## [PROVIDED DATA]
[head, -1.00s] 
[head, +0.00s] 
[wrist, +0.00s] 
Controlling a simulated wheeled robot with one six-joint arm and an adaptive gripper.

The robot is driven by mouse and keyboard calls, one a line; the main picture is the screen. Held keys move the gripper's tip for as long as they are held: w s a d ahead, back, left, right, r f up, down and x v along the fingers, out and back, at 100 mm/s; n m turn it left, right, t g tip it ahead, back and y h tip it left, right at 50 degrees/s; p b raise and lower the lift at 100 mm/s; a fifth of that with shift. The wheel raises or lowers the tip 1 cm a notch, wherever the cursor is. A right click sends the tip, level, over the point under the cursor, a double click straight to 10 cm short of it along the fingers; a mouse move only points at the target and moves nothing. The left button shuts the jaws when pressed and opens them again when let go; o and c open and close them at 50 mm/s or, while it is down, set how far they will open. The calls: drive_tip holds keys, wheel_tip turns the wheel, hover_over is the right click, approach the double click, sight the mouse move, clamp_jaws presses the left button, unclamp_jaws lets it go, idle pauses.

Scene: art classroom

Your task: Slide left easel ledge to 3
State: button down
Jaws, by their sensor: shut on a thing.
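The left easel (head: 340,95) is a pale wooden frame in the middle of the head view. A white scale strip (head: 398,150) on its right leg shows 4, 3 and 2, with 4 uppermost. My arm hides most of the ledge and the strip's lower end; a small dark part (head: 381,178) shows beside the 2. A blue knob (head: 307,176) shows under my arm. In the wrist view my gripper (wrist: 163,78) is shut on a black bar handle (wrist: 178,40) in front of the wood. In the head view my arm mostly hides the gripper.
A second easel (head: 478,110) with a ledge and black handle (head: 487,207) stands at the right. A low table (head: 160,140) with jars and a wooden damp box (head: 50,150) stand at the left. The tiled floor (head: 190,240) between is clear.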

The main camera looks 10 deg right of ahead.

## [GOAL]
Everything from the line with "State: button down" through the last line of the material above should be echoed exactly, and nothing else.

## [EXPECTED ANSWER]
State: button down
Jaws, by their sensor: shut on a thing.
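The left easel (head: 340,95) is a pale wooden frame in the middle of the head view. A white scale strip (head: 398,150) on its right leg shows 4, 3 and 2, with 4 uppermost. My arm hides most of the ledge and the strip's lower end; a small dark part (head: 381,178) shows beside the 2. A blue knob (head: 307,176) shows under my arm. In the wrist view my gripper (wrist: 163,78) is shut on a black bar handle (wrist: 178,40) in front of the wood. In the head view my arm mostly hides the gripper.
A second easel (head: 478,110) with a ledge and black handle (head: 487,207) stands at the right. A low table (head: 160,140) with jars and a wooden damp box (head: 50,150) stand at the left. The tiled floor (head: 190,240) between is clear.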

The main camera looks 10 deg right of ahead.

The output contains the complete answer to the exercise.